--- start ---

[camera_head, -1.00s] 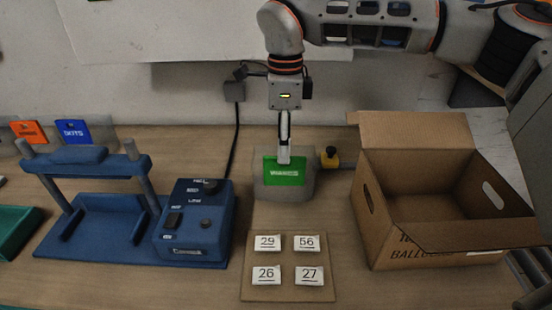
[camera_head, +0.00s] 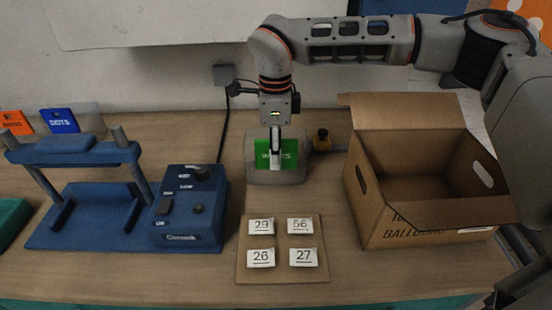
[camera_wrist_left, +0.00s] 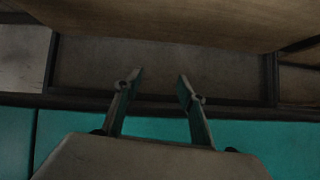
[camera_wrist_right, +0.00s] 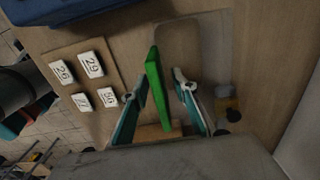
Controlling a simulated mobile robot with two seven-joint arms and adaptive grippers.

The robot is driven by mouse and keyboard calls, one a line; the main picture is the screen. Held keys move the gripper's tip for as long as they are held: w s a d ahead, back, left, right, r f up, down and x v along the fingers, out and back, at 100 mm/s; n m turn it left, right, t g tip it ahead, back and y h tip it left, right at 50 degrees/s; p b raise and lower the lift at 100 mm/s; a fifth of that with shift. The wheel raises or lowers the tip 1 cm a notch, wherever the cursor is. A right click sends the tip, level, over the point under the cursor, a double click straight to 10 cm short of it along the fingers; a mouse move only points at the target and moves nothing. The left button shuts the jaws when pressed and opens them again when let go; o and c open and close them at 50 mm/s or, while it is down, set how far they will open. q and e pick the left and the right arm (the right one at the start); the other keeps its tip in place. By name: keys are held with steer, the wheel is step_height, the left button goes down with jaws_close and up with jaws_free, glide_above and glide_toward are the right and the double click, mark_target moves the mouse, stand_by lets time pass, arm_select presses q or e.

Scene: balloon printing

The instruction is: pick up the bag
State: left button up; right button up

--- end ---

--- PROBLEM ---
Extract lines where the string "button" occurs.

--- SOLUTION TO THIS EXERCISE ---
The robot is driven by mouse and keyboard calls, one a line; the main picture is the screen. Held keys move the gripper's tip for as long as they are held: w s a d ahead, back, left, right, r f up, down and x v along the fingers, out and back, at 100 mm/s; n m turn it left, right, t g tip it ahead, back and y h tip it left, right at 50 degrees/s; p b raise and lower the lift at 100 mm/s; a fifth of that with shift. The wheel raises or lowers the tip 1 cm a notch, wherever the cursor is. A right click sends the tip, level, over the point under the cursor, a double click straight to 10 cm short of it along the fingers; a mouse move only points at the target and moves nothing. The left button shuts the jaws when pressed and opens them again when let go; o and c open and close them at 50 mm/s or, while it is down, set how far they will open. q and e pick the left and the right arm (the right one at the start); the other keeps its tip in place. By name: keys are held with steer, the wheel is step_height, the left button goes down with jaws_close and up with jaws_free, glide_above and glide_toward are the right and the double click, mark_target moves the mouse, stand_by lets time pass, arm_select presses q or e.
State: left button up; right button up

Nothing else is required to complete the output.